Итак, дискуссия 1976 г. оказалась запоздалой, по­скольку она могла бы быть развернута до появления книги Липмана. Спустя же 50 лет после выхода в свет этой книги она воспринималась не иначе, как игнорирование Липма­на и всех других свидетельств его правоты в коммуника­ционных исследованиях. «Мы лишь отражаем то, что есть» — эти слова, которыми журналисты обычно объяс­няют свою деятельность, по сути, невозможны сегодня. Известному лозунгу Нью-Йорк таймс «Новость — это то, что можно опубликовать» есть только историческое оправ­дание. По мнению журналистов, время от времени нужно, чтобы, аналогично известной картинке для выявления психологии восприятия фигуры и фона, сообщаемые факты и мнения выступали как фон, а несообщаемое ста­новилось фигурой. По крайней мере иногда, изредка, та­кая смена перспективы возможна, и следует тренировать подобное восприятие. Тогда журналист не сможет обма­нываться относительно воздействия своей деятельности, говоря: «Но ведь то, что я показал, соответствует действи­тельности», «Публике это показалось интересным». Что же в таком случае осталось за рамками?

Обнаружив, таким образом, важность и значимость отбора материала, Липман заключает далее: многое зави­сит от того, что из многообразия действительности не по­казано на картинке, которую получает общественность. При этом он далек от морализирования. При пересказе его идей часто опускают одну деталь — Липман, пожалуй, даже положительно оценивает стереотип, потому что лишь сильное упрощение позволяет человеку распреде­лить свое внимание на несколько тем, не довольствуясь узким горизонтом.

О чем не сообщают, того не существует

Однако затем Липман настойчиво пытается разъяснить последствия отбора: то, какие упрощенные картины дей­ствительности возникают в результате отбора, и есть дей­ствительность людей, «картинки в нашей голове» и есть наша реальность. Какова действительность на самом деле, не имеет значения, в расчет берутся лишь наши предполо­жения о действительности, лишь они определяют наши ожидания, надежды, устремления, чувства, поступки. В свою очередь наши поступки, будучи реальными, создают новую действительность. Тогда может иметь место так на­зываемое самореализующееся пророчество: предсказание или ожидание осуществляется собственным действием — это одна возможность. Вторая возможность — коллизия: исходящее из ложных предположений действие вызывает совершенно непредсказуемые последствия в необозримой реальности, действительность снова вступает в свои права, и затем — с запозданием и затянувшимся риском — про­исходит вынужденная коррекция «картин в нашей голове». «Стереотипы», «символы», «образы», «фантазии», «стандартные версии», «привычные схемы размышлений» — подобными выражениями Липман осыпает чита­теля, чтобы объяснить, из какого материала строится то, что он называет «псевдомиром», — блоки, образовавшиеся в результате мощных процессов кристаллизации. «Фанта­зиями» я называю не ложь, говорит он. Липман с восхи­щением подхватывает марксистское понятие «созна­ние»28. Журналисты могут сообщать о том, что есть в их сознании, читатели могут воссоздать и объяснить мир с помощью сознания, в значительной мере сформирован­ного при участии средств массовой информации. Тот, кто сегодня при сообщении: «Телевидение повлияло на кли­мат мнений в выборах 1976 года» — слышит только то, что журналисты лгали, журналисты манипулировали мнени­ем, остался, в понимании средств массовой информации, на пороге столетия. Нужно, однако, признать следующее: то, что Липман описал мимоходом, коммуникационная наука постигает и разрабатывает постепенно, шаг за ша­гом, с преодолением препятствий.

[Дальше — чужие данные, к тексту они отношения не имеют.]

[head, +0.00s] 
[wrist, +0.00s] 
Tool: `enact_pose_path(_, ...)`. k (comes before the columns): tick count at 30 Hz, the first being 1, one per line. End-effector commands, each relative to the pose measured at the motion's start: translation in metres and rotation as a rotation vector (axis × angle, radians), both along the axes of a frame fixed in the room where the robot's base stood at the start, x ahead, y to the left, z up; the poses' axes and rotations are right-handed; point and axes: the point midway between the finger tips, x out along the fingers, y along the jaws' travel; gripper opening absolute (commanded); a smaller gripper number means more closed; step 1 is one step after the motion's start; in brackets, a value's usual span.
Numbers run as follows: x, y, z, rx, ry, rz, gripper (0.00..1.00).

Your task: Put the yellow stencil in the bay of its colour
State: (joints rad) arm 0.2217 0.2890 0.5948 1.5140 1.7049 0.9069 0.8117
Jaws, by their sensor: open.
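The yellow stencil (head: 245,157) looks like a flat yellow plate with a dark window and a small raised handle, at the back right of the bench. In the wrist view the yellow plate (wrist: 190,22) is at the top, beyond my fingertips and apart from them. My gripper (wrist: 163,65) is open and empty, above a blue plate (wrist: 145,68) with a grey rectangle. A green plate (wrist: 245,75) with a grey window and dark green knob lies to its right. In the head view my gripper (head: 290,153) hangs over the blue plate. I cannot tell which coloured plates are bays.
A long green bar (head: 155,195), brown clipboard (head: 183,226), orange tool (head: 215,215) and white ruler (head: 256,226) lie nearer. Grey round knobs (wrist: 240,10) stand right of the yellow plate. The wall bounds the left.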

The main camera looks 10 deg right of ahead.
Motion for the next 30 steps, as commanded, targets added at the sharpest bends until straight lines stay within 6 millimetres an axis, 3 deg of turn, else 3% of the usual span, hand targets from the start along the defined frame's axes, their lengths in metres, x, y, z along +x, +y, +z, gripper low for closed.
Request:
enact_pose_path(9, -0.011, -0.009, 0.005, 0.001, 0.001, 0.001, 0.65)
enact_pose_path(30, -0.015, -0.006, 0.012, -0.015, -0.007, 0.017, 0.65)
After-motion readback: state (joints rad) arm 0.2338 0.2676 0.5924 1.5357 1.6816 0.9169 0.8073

«Папа, если в лесу упало дерево, но с телевидения ни­кого не было, чтобы заснять это, упало ли дерево на самом деле?» Эта карикатура в Сатедей ревью — отец читает кни­гу, сидя в кресле, а сын отвлекает его своими вопросами — показывает, что коммуникационные исследования и сознание образованных людей сближаются и постепенно достигают уровня, требуемого У. Липманом.

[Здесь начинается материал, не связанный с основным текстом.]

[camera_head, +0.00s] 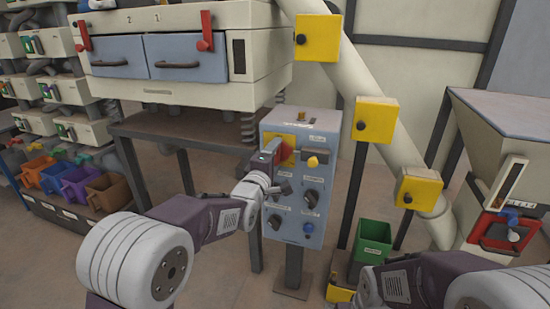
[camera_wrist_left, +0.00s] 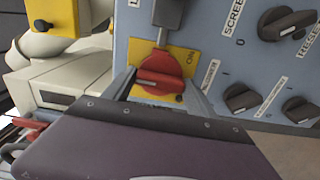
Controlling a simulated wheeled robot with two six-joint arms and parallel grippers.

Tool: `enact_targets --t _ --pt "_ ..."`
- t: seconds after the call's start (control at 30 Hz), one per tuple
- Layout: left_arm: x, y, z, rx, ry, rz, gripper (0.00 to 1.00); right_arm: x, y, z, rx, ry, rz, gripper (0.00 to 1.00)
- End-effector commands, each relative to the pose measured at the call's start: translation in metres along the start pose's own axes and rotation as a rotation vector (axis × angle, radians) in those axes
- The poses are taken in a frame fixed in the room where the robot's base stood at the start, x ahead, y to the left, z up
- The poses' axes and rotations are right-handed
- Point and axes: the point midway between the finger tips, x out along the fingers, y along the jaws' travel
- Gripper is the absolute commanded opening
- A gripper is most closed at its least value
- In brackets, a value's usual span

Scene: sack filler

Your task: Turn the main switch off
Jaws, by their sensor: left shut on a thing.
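The main switch is a red rotary handle on a yellow plate at the upper left of the blue-grey control box (camera_head: 312,135). In the wrist view the red handle (camera_wrist_left: 160,76) lies between my two fingers, and the yellow plate (camera_wrist_left: 180,58) shows the word ON beside it. My left gripper (camera_head: 272,152) reaches the box from the left and is shut on the handle. In the head view the gripper partly covers the red handle (camera_head: 287,150).
A grey lever (camera_wrist_left: 168,14) is close to the switch in the wrist view. A green bin (camera_head: 373,240) and a sloping pipe (camera_head: 362,85) stand right of the box.

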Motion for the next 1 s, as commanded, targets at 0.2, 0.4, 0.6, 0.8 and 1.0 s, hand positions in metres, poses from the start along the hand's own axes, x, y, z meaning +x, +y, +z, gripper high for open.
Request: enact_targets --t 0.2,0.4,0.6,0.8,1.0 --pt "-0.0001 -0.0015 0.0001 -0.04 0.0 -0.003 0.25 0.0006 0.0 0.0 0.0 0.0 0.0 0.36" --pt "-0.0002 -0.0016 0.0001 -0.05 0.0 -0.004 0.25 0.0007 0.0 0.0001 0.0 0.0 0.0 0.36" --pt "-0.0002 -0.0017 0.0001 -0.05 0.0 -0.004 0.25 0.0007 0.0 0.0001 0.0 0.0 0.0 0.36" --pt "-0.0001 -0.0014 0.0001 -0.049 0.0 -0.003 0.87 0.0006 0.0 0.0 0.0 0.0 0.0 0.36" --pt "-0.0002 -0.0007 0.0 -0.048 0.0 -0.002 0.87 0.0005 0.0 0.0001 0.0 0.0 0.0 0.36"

То, о чем не сообщают, не существует, или выскажемся несколько осторожнее: шансы несообщаемого стать час­тью действительности, воспринимаемой современника­ми, минимальны.

Объективная реальность, существующая вне нашего сознания, и воспринимаемая, представляемая «псевдоре­альность» Липмана отражены в названии книги Ганса Маттиаса Кепшшнгера (1975) в виде понятийной диады: «Real Kultur und medien Kultur» («Реальная культура и куль­тура средств массовой коммуникации»). Культура средств массовой коммуникации — это отбор мира глазами средств массовой информации, и если мир находится вне досягаемости, вне поля зрения человека, то реальность средств массовой информации остается единственным миром человека.

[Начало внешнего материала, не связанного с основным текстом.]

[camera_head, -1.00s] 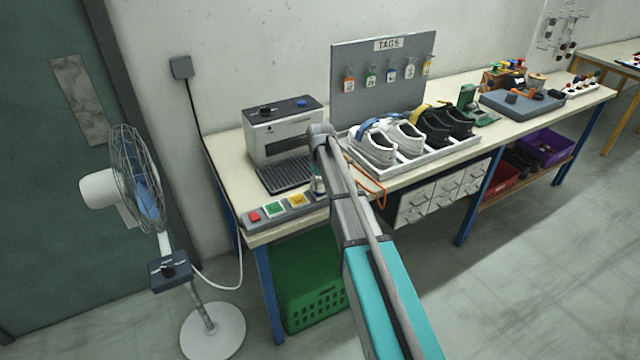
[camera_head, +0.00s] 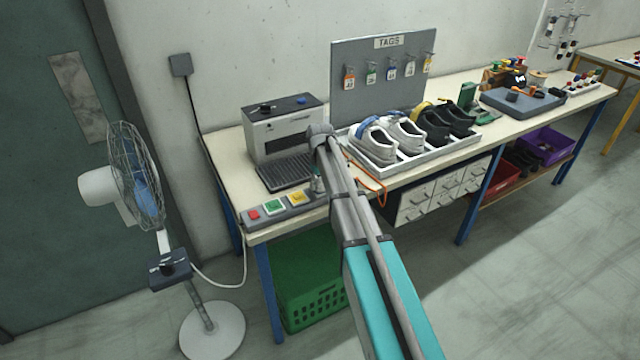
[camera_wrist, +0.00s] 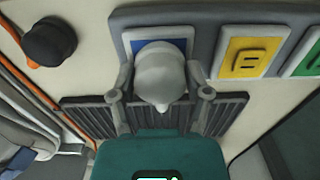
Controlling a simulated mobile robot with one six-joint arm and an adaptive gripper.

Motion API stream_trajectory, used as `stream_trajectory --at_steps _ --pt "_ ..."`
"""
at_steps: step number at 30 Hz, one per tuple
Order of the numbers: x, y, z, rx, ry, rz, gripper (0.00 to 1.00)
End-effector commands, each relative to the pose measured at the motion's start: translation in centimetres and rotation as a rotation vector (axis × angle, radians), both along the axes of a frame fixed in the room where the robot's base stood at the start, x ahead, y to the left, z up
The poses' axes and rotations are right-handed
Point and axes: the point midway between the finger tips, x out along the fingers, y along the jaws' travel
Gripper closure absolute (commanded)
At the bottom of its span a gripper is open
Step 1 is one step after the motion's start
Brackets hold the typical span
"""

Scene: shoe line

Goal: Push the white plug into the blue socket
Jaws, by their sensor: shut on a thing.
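My gripper (camera_wrist: 160,84) is shut on the white plug (camera_wrist: 161,72), a pale rounded piece, in the wrist view. The plug is over the blue socket (camera_wrist: 183,46), a blue square in a pale frame, and covers most of it. I cannot tell whether the plug touches the socket or is in it. In the head view my arm hides the plug and the blue socket.
The grey socket strip (camera_head: 284,211) on the bench's front edge also carries yellow (camera_head: 297,198), green (camera_head: 274,206) and red (camera_head: 254,215) squares. A ridged black mat (camera_head: 283,174), a grey machine (camera_head: 284,130) and a shoe tray (camera_head: 440,153) stand close by.

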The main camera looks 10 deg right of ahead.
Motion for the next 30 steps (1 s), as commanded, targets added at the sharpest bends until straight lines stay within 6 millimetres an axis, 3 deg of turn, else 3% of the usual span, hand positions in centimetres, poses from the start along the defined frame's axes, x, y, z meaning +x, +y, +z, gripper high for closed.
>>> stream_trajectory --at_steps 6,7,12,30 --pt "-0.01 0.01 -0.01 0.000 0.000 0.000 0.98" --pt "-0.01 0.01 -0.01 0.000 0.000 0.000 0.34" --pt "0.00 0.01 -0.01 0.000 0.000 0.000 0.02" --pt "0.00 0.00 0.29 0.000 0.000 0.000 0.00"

Общественное мнение можно передать лишь с помощью стереотипов

Почему Липман назвал свою книгу «Общественное мне­ние»? Подсознательно он, как и многие журналисты, убежден, что опубликованное мнение и общественное мне­ние по сути одно и то же. По крайней мере в его описаниях границы между ними размыты. Однако где-то в середине своего изложения он обращается к первоначальному зна­чению общественного мнения, дополняя расплывчатое, неясное определение последнего во вводной главе но­вым: «Старая теория утверждает, что общественное мне­ние представляет собой моральное суждение относитель­но ряда фактов. Теория, которую я представляю, напро­тив, говорит, что при современном состоянии воспитания общественное мнение преимущественно является морализированным и кодифицированным вариантом фак­тов». Моральная природа общественного мнения — одобрение и неодобрение — по-прежнему занимает цент­ральное место в его рассуждениях. Но он отходит от тра­диционного способа ее рассмотрения и предлагает новый подход, который его так увлекает: восприятие фактов фильтруется в моральном отношении через селективный взгляд, направляемый стереотипами. Видят то, что ожи­дают увидеть, моральной оценкой руководит эмоциональ­но окрашенный стереотип, символ, фантазия. Усеченное видение, с которым живет каждый человек, — ведущая те­ма для Липмана. Для нас же высшее достижение Липмана состоит в том, что он показал, как опосредуется обще­ственное мнение, как оно навязывается людям через по­ложительный или отрицательный стереотип, настолько экономичный и однозначно воспринимаемый, что каж­дый сразу понимает, когда ему надо говорить, а где следу­ет и промолчать. Стереотипы неизбежны, чтобы дать тол­чок процессам конформизма.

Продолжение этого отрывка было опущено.